A few years ago we at Strategas started calling the current bull move the “Jake from State Farm” market. It was an oblique reference to an amusing commercial that depicts a wife confronting a husband who’s on the phone at 3 a.m. She thinks he’s talking to a paramour when in fact he’s speaking with Jake, a State Farm insurance agent. Even after she speaks with Jake, the suspicious wife can’t accept that he’s simply an insurance salesman in khaki pants: “She sounds hideous!” To which her husband replies, “Well, she’s a guy, so . . .” Investors are expressing similar levels of skepticism today with regard to the current bull market and economic expansion. Despite enormous evidence to the contrary, no one quite believes that it’s real or that it can last.
There is no shortage of things to worry about. But the biggest threats to the American economy are starting to fade, little by little. The current policy mix appears broadly supportive of further economic prosperity and market gains. The most important development has been the Fed’s reassurances this year that monetary policy won’t be left on “autopilot” as the central bank exits quantitative easing and excessively low interest rates. With the real federal-funds rate at a mere 0.5%, it is difficult to describe monetary policy as especially tight. (Of the eight recessions since 1960, none has started with a real fed-funds rate of less than roughly 2%.)
Regulatory policy, especially toward finance and energy, has eased dramatically during the Trump administration. The 2017 Tax Cuts and Jobs Act created real incentives for companies to curtail financial engineering in favor of capital expenditures, the mother’s milk of productivity and wealth creation. Perhaps the biggest potential policy hurdle has been the uncertainty surrounding trade. But here, too, it seems the worst has been avoided.

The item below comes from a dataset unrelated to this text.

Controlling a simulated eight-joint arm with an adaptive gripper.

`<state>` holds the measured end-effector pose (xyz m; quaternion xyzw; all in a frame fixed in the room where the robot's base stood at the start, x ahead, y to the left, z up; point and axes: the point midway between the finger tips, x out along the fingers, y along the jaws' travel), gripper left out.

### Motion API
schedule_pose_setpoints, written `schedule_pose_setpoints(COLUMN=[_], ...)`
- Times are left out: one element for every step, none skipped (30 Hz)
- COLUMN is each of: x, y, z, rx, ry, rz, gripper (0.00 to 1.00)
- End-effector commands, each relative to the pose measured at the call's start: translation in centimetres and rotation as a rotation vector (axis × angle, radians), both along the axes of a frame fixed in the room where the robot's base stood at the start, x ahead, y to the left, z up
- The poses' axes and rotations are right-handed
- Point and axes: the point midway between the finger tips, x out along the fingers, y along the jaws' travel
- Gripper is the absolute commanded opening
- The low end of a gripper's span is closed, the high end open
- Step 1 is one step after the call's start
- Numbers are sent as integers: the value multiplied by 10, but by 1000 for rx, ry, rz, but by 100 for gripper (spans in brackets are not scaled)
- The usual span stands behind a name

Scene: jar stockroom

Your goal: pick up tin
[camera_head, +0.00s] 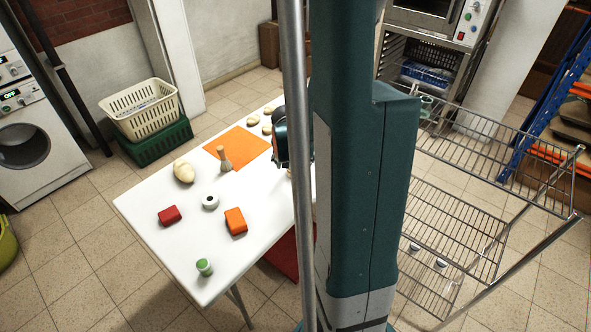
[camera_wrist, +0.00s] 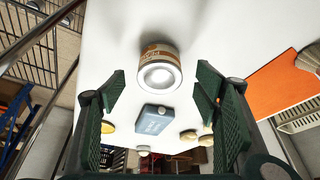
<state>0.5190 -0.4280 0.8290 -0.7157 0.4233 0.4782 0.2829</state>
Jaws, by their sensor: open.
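The tin (camera_wrist: 159,67) has a brown and white label and a pale round end facing the wrist camera. It is on the white table (camera_wrist: 220,25), between and slightly beyond my fingertips in the wrist view. My gripper (camera_wrist: 161,82) is open, with one dark green finger at each side and nothing held. No contact with the tin shows. In the head view the wrist end (camera_head: 281,140) is over the table's right side, partly behind the pole and my arm. I cannot make out the tin there.
A blue box (camera_wrist: 154,119) lies close to the tin. The orange mat (camera_head: 237,147) bears a brush (camera_head: 223,158). A red block (camera_head: 169,215), an orange block (camera_head: 236,221) and a green-topped jar (camera_head: 204,267) stand nearer. A wire rack (camera_head: 450,230) is right of the table.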

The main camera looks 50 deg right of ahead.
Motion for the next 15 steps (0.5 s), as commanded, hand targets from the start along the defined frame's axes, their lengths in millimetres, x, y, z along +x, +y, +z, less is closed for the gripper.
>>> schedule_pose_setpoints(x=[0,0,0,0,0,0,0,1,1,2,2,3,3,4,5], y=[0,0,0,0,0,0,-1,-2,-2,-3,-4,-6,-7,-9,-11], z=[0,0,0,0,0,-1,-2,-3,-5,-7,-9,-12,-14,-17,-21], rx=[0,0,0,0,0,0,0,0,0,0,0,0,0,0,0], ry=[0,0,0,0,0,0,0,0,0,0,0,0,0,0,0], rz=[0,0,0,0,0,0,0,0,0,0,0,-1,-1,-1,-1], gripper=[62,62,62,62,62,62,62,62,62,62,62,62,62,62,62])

The Trump administration seemed willing to fight simultaneous trade wars with every nation on Earth last summer. But it has since negotiated deals with Mexico, Canada and South Korea. An agreement with China seems imminent, though what it will contain is anyone’s guess. It seems clear that at the very least, both sides want a deal that calms the fears of businessmen on both sides of the Pacific.
With the S&P 500 off to its best start since 1991, it is reasonable to expect a pause in the upward trajectory of stocks. But with the market trading at 16.5 times 2019 earnings expectations and 10-year Treasury notes yielding 2.6%, the actual risk-reward profile of the market is favorable.
The biggest risk to the long-term health of the economy and the market today is the desire of policy makers from both parties to allocate capital. This process is always best left to the collective wisdom of markets. Mercifully, such excessive meddling seems unlikely until at least 2020, or perhaps 2024.